TASK DETAILS →
Leaving out all pictures, reproduce the entries below exactly, from the first line through the line that contains "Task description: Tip".

MATERIAL FOR THIS EXERCISE →
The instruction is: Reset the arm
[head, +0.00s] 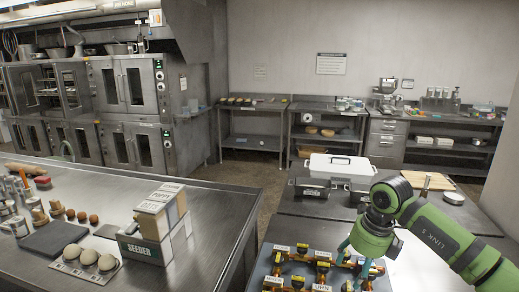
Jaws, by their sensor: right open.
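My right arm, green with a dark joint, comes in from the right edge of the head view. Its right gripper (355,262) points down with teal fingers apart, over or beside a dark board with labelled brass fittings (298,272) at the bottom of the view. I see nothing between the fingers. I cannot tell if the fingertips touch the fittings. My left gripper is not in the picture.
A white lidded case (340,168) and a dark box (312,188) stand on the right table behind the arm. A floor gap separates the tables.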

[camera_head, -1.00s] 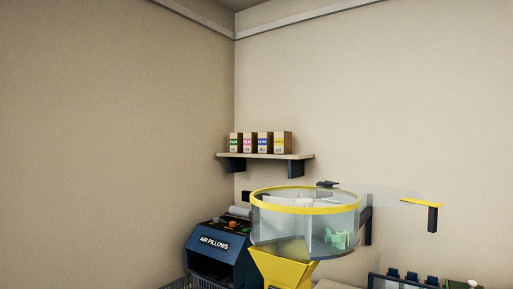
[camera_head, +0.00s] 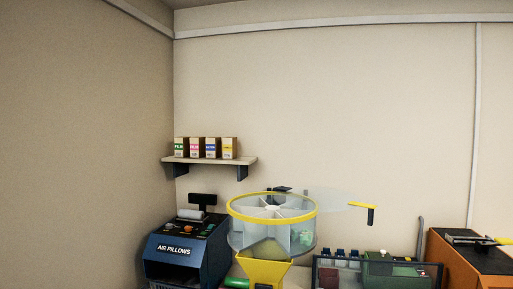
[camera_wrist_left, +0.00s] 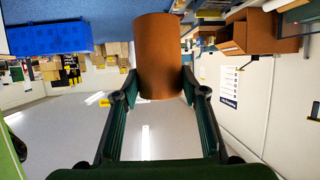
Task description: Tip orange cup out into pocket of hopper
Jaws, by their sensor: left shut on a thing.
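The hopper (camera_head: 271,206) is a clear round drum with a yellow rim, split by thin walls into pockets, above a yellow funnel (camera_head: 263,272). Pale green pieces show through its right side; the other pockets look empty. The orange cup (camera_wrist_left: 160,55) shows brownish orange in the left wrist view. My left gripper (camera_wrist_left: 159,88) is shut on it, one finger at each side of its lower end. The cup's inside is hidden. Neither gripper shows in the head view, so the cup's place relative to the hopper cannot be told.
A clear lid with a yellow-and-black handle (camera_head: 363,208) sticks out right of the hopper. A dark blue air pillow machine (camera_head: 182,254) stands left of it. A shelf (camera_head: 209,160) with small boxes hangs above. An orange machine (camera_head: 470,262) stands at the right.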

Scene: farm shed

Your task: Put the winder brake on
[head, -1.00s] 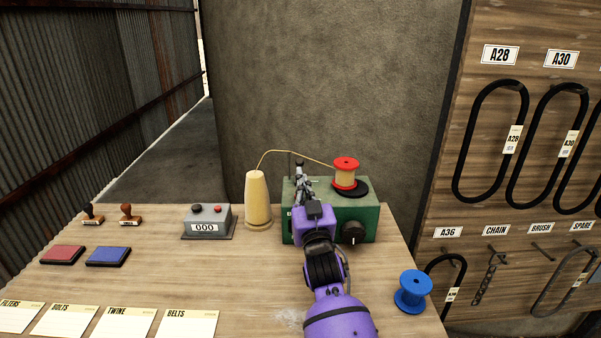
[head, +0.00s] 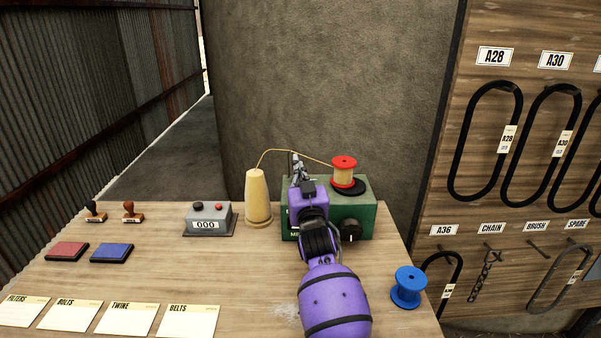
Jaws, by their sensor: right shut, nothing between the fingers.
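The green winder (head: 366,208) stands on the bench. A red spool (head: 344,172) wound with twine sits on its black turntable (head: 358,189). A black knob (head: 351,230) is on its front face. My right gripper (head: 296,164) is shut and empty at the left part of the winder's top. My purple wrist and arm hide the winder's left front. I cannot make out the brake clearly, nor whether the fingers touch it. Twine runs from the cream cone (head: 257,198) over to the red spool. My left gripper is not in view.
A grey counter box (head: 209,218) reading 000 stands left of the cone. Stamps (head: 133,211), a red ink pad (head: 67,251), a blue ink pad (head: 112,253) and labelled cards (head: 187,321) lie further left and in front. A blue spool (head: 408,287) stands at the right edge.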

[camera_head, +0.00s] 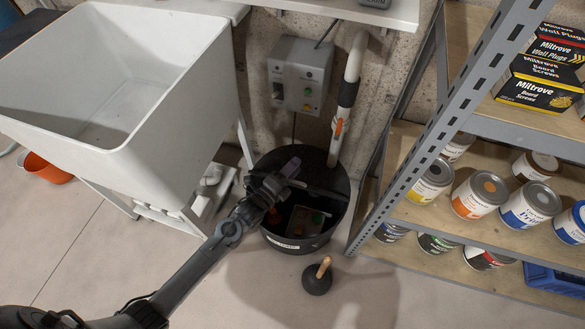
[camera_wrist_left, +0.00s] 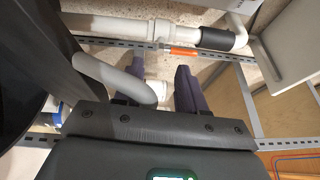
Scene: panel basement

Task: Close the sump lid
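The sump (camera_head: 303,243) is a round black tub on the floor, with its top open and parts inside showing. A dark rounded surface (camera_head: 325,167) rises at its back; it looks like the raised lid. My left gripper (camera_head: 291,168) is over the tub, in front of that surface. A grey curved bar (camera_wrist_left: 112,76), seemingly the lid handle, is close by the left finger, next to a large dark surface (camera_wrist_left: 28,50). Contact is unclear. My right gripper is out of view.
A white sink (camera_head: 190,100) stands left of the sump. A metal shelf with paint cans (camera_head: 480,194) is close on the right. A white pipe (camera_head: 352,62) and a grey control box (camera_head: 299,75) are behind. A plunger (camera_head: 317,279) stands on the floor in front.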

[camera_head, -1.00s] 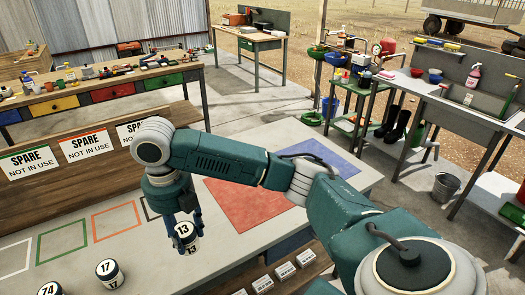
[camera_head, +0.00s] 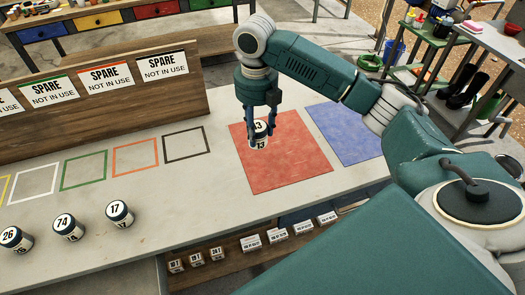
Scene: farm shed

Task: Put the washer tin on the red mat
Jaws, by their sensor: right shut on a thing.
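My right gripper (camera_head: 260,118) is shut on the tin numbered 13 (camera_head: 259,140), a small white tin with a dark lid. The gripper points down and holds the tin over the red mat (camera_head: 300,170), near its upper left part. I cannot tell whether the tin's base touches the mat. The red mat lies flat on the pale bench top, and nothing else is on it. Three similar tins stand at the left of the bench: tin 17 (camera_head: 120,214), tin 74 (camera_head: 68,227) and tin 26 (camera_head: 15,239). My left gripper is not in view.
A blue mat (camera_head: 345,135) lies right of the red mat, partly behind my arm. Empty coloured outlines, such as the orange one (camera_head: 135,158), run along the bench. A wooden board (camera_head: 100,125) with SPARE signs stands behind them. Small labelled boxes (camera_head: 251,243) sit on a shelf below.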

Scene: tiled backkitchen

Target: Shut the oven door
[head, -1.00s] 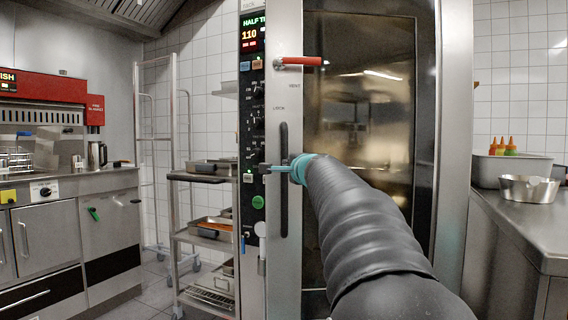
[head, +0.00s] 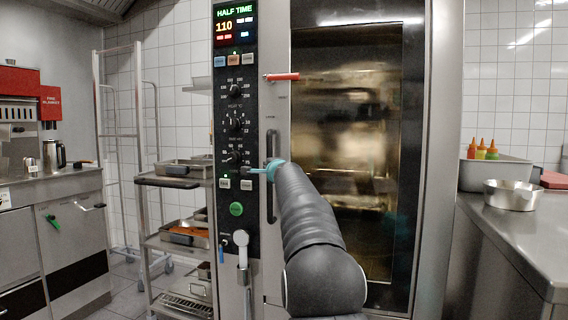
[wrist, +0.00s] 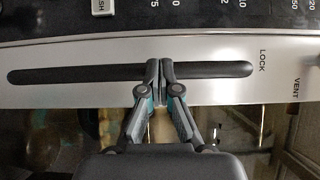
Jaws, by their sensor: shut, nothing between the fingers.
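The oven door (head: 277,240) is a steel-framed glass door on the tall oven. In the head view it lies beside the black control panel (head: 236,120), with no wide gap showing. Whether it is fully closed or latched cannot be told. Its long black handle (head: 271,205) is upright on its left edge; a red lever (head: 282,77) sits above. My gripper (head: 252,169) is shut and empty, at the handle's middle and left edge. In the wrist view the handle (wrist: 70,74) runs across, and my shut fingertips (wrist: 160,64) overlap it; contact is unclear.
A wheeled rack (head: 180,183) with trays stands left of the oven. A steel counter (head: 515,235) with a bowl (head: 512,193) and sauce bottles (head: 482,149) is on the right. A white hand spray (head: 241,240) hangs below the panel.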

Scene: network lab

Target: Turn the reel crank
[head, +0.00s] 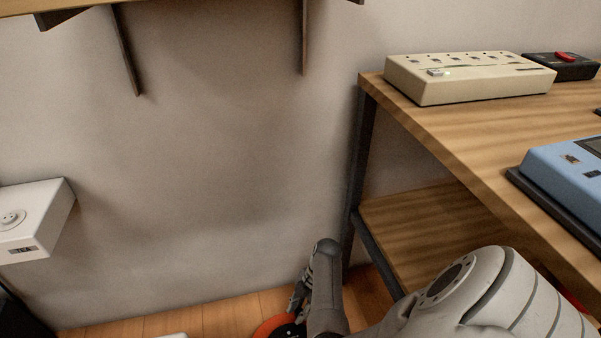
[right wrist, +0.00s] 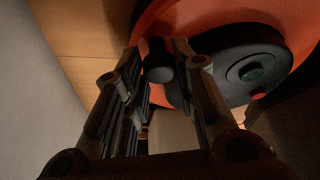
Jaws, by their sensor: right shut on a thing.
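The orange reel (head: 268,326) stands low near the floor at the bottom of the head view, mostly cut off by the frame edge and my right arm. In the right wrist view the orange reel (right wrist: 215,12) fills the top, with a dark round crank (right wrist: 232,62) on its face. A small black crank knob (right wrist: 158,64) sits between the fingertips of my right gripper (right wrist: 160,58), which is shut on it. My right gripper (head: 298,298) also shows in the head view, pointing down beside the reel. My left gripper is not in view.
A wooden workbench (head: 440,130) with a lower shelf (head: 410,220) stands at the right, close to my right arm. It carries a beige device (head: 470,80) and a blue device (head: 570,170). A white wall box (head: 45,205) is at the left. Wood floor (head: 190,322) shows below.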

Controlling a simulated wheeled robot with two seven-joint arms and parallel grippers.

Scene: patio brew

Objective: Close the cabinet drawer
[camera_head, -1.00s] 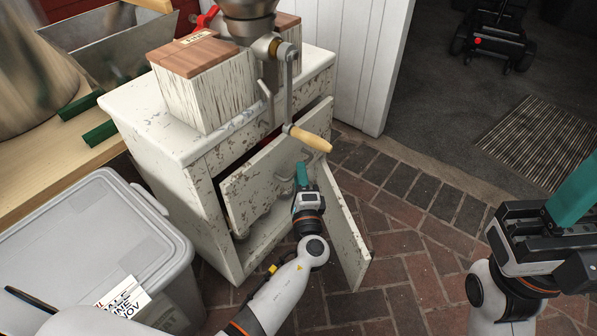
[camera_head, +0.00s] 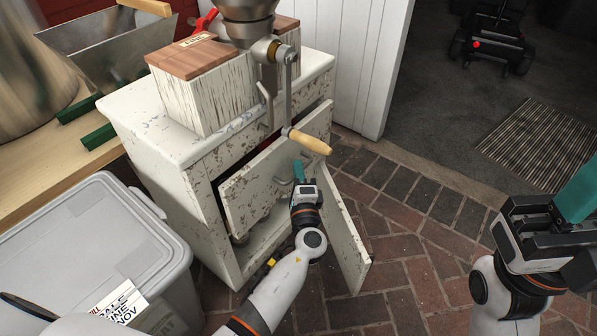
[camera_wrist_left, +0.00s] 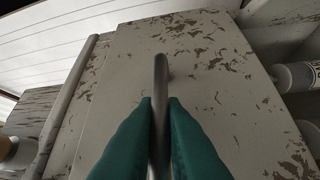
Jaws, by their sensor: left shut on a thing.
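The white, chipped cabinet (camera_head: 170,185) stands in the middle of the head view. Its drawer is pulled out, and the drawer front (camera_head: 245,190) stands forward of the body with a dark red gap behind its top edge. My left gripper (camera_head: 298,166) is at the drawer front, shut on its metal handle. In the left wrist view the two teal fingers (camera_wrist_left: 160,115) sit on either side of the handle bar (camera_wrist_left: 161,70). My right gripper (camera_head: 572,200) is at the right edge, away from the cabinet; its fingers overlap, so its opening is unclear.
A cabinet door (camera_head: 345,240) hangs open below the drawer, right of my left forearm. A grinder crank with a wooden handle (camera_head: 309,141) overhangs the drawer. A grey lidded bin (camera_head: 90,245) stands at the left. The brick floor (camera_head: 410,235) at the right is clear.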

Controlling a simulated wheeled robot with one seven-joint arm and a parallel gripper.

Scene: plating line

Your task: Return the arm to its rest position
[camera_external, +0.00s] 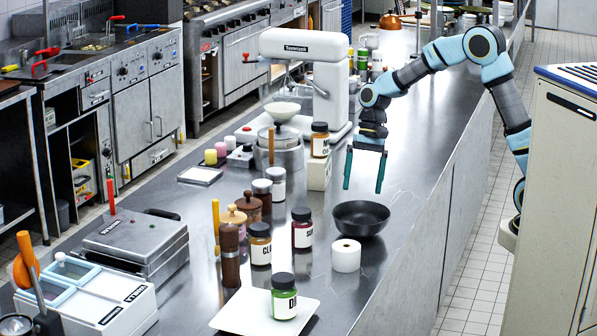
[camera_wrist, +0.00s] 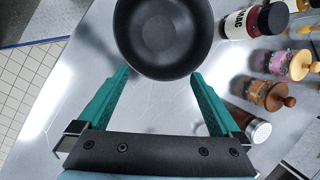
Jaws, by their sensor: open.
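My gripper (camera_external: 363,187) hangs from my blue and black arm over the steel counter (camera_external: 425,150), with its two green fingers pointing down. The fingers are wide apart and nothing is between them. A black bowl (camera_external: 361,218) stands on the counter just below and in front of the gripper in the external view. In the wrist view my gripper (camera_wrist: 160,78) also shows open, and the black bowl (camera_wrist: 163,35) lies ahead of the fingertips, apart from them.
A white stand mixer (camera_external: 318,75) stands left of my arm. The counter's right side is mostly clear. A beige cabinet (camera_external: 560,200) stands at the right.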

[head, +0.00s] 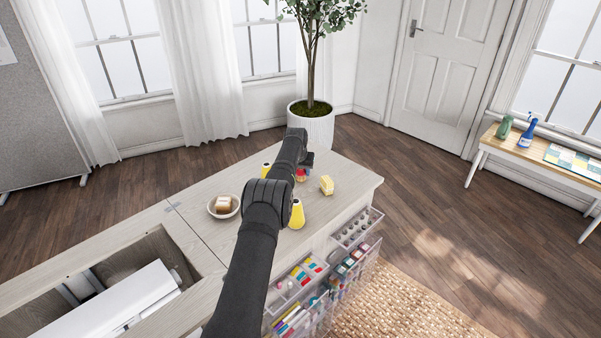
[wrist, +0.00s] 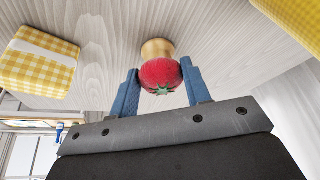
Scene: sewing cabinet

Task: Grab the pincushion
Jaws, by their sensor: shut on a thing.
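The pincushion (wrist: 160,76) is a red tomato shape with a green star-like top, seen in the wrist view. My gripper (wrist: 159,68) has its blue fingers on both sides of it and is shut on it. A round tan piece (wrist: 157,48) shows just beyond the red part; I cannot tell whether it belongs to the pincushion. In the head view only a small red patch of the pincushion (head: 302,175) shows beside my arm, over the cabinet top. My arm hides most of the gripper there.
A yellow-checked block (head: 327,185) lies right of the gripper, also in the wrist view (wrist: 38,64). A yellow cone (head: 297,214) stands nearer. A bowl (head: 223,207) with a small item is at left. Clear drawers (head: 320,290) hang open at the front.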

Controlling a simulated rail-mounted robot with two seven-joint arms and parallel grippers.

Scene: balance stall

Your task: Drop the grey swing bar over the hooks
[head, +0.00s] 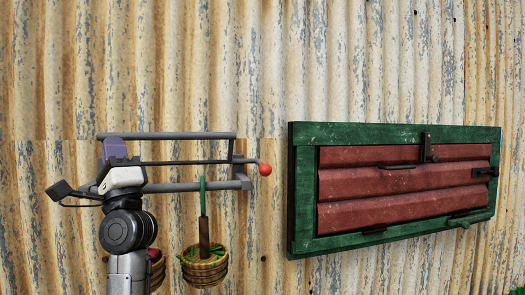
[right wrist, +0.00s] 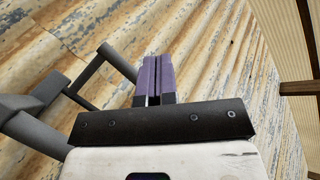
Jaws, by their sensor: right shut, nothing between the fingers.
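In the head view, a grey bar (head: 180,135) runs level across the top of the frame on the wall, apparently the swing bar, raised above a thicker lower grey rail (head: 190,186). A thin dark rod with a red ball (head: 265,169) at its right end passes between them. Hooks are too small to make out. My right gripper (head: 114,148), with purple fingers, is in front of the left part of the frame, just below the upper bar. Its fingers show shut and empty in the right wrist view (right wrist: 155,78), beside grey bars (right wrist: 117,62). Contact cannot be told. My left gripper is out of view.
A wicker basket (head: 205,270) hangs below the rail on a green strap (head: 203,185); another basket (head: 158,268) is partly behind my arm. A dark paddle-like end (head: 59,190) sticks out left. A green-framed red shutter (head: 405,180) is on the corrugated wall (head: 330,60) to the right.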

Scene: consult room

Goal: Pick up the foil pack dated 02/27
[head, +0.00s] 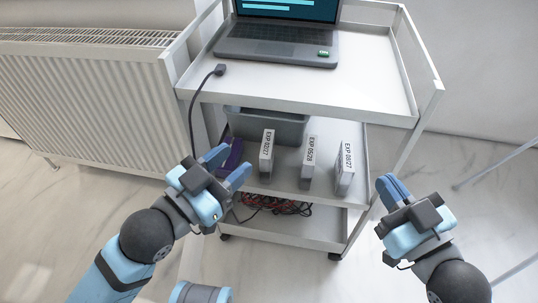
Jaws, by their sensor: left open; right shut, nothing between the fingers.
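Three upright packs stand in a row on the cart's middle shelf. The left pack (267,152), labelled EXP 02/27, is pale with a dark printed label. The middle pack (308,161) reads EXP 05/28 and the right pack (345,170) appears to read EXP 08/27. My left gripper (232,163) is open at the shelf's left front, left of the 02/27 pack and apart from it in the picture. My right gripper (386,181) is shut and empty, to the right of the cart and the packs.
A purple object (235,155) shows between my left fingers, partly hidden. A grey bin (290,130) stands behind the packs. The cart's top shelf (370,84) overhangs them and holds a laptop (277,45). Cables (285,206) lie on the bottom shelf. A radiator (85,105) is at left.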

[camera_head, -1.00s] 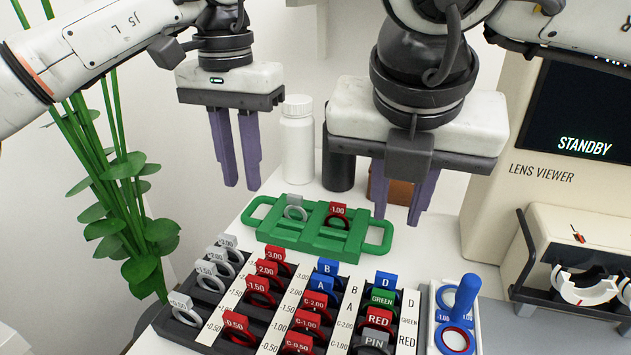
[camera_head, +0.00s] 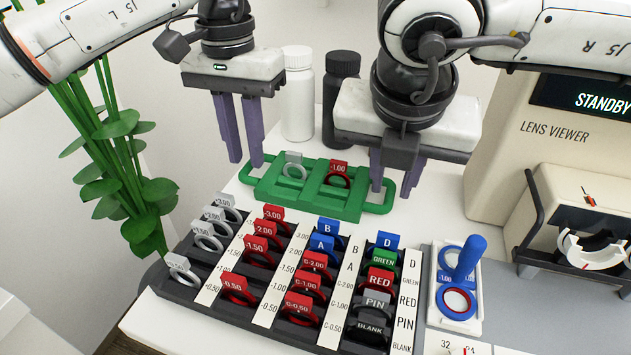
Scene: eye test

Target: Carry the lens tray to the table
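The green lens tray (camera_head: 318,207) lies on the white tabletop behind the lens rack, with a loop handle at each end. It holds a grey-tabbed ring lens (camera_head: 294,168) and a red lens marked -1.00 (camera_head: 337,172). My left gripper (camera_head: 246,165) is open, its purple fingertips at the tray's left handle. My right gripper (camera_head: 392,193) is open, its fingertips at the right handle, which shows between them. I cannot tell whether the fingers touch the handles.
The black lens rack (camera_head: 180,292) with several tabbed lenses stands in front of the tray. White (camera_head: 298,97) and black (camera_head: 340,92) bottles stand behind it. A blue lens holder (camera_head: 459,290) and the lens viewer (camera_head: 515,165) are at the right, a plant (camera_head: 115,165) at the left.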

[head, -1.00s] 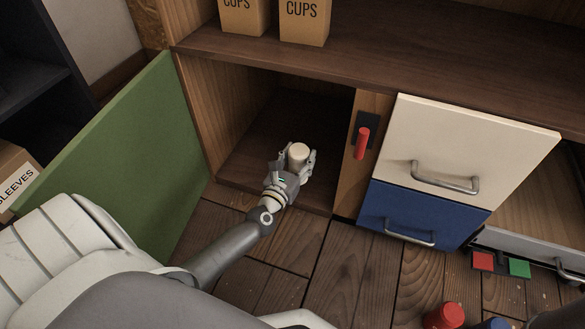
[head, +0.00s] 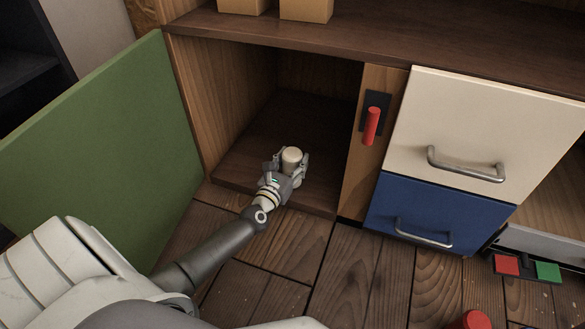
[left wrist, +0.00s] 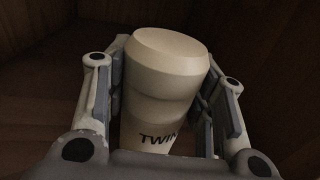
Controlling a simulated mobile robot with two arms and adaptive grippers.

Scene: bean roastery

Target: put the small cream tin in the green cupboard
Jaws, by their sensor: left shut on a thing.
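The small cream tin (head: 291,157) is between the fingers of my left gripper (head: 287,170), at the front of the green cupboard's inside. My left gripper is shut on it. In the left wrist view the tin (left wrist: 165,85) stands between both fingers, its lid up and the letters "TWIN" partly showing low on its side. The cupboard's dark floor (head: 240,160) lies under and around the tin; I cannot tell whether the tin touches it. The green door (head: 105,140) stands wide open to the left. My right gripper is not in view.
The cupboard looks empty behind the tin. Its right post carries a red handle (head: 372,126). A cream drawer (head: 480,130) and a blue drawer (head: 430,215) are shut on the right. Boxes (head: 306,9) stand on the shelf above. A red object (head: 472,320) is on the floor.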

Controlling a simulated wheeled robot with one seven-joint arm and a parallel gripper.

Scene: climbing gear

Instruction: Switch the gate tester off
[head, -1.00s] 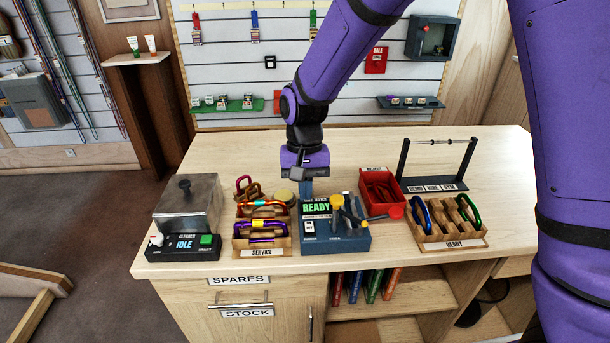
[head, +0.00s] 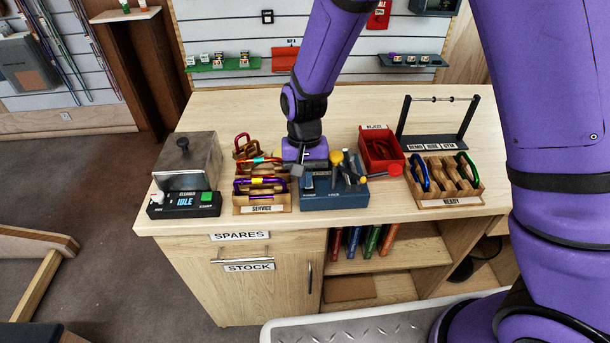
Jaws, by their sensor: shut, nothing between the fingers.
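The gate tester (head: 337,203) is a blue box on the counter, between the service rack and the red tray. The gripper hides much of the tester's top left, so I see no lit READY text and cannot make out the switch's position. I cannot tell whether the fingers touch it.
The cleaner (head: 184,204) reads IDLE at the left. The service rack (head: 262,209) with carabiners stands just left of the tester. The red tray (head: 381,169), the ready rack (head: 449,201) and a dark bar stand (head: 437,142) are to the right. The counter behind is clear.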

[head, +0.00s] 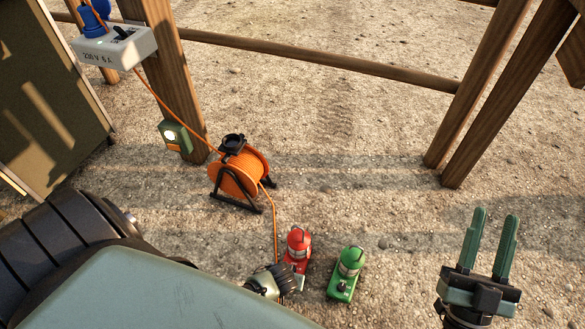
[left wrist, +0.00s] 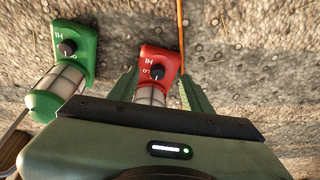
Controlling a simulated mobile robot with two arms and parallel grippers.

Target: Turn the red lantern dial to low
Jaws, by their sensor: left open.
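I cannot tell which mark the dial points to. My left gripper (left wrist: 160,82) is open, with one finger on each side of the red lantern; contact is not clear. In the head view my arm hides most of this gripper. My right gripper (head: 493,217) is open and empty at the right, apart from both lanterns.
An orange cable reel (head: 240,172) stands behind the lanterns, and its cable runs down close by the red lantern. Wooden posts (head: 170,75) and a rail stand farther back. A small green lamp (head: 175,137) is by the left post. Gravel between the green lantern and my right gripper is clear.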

EXERCISE OUTPUT →
The instruction is: Reset the arm
[head, +0.00s] 
Jaws, by their sensor: right open.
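My right arm, green with a dark joint, comes in from the right edge of the head view. Its right gripper (355,262) points down with teal fingers apart, over or beside a dark board with labelled brass fittings (298,272) at the bottom of the view. I see nothing between the fingers. I cannot tell if the fingertips touch the fittings. My left gripper is not in the picture.
A white lidded case (340,168) and a dark box (312,188) stand on the right table behind the arm. A floor gap separates the tables.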

[camera_head, -1.00s] 
[camera_head, +0.00s] 
[camera_wrist_left, +0.00s] 
Task description: Tip orange cup out into pocket of hopper

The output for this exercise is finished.